■ Directive: Write out each line of the listing as it stands, without the images.

■ Given material:

## START

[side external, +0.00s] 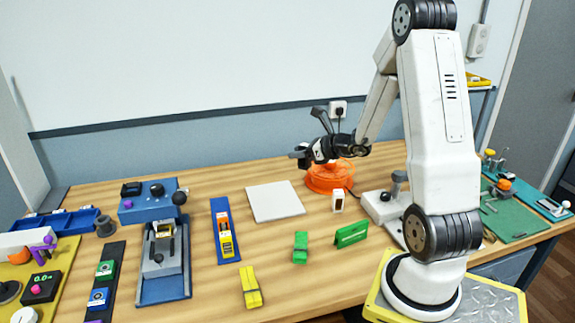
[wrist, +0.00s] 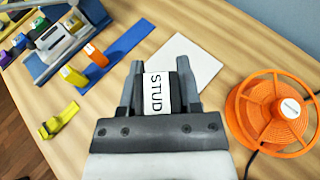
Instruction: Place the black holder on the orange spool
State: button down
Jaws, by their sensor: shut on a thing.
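The black holder (wrist: 176,93) has a white label reading "STUD". My gripper (wrist: 160,76) is shut on it, with one finger on each side. In the side view my gripper (side external: 302,156) is above the table, a little left of the orange spool's middle; the held holder is small and hard to make out there. The orange spool (side external: 328,182) lies flat on the table, partly hidden by my wrist. In the wrist view the spool (wrist: 272,112) is right of my gripper and apart from the holder, with open spokes and a white centre label.
A white square plate (side external: 275,201) lies left of the spool. A small white block (side external: 338,201) stands before it, and a dark cable (wrist: 254,160) runs beside it. Green blocks (side external: 301,247) (side external: 351,234), a yellow block (side external: 250,287) and a blue tray (side external: 226,231) are nearer the front.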

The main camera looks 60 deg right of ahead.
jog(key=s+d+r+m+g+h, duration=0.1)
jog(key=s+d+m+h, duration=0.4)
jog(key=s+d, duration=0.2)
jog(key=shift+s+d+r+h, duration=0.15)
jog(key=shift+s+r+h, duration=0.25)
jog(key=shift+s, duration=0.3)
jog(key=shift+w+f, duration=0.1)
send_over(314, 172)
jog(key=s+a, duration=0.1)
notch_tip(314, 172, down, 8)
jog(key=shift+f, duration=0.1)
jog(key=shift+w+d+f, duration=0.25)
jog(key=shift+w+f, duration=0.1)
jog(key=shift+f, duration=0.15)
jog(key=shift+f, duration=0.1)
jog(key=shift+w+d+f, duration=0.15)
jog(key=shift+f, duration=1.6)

## END

■ The completed task:
[side external, +0.00s] 
[wrist, +0.00s] 
Instruction: Place the black holder on the orange spool
State: button down
Jaws, by their sensor: shut on a thing.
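The black holder (wrist: 176,93) has a white label reading "STUD". My gripper (wrist: 160,76) is shut on it, with one finger on each side. In the side view my gripper (side external: 302,156) is above the table, a little left of the orange spool's middle; the held holder is small and hard to make out there. The orange spool (side external: 328,182) lies flat on the table, partly hidden by my wrist. In the wrist view the spool (wrist: 272,112) is right of my gripper and apart from the holder, with open spokes and a white centre label.
A white square plate (side external: 275,201) lies left of the spool. A small white block (side external: 338,201) stands before it, and a dark cable (wrist: 254,160) runs beside it. Green blocks (side external: 301,247) (side external: 351,234), a yellow block (side external: 250,287) and a blue tray (side external: 226,231) are nearer the front.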

The main camera looks 60 deg right of ahead.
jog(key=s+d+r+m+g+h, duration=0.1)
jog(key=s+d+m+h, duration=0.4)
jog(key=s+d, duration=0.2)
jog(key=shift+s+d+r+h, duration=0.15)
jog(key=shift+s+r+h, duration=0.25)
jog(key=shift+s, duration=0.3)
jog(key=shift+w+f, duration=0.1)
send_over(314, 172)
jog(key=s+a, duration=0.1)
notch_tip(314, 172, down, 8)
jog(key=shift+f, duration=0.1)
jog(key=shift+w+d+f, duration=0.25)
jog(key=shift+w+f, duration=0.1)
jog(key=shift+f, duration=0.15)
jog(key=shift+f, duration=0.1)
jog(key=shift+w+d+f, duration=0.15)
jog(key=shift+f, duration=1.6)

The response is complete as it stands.